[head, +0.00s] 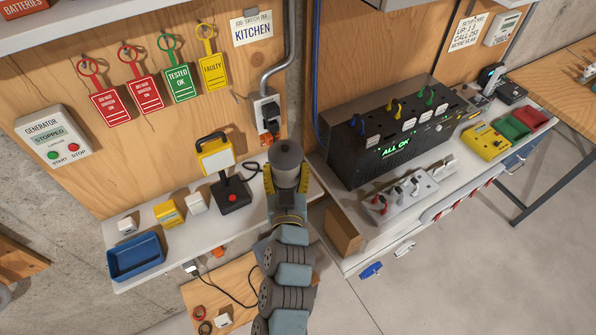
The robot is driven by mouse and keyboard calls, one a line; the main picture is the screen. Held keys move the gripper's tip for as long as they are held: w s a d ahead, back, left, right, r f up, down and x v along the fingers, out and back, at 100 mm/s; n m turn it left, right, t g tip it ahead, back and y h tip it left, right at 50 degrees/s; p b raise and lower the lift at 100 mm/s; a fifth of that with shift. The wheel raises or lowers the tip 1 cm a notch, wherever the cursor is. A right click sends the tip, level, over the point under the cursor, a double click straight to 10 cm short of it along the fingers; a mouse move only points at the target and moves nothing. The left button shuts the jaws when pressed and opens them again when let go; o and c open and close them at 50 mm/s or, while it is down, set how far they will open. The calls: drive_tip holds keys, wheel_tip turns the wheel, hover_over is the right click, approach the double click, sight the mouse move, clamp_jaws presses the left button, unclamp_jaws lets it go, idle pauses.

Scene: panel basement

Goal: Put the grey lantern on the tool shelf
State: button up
____________
**The request**
Locate all lines holding the word "button", then copy them out.

**Answer**
The robot is driven by mouse and keyboard calls, one a line; the main picture is the screen. Held keys move the gripper's tip for as long as they are held: w s a d ahead, back, left, right, r f up, down and x v along the fingers, out and back, at 100 mm/s; n m turn it left, right, t g tip it ahead, back and y h tip it left, right at 50 degrees/s; p b raise and lower the lift at 100 mm/s; a fifth of that with shift. The wheel raises or lowers the tip 1 cm a notch, wherever the cursor is. A right click sends the tip, level, over the point under the cursor, a double click straight to 10 cm short of it along the fingers; a mouse move only points at the target and moves nothing. The left button shuts the jaws when pressed and opens them again when let go; o and c open and close them at 50 mm/s or, while it is down, set how far they will open. The calls: drive_tip holds keys, wheel_tip turns the wheel, hover_over is the right click, approach the double click, sight the mouse move, clamp_jaws presses the left button, unclamp_jaws lets it go, idle pauses.
State: button up

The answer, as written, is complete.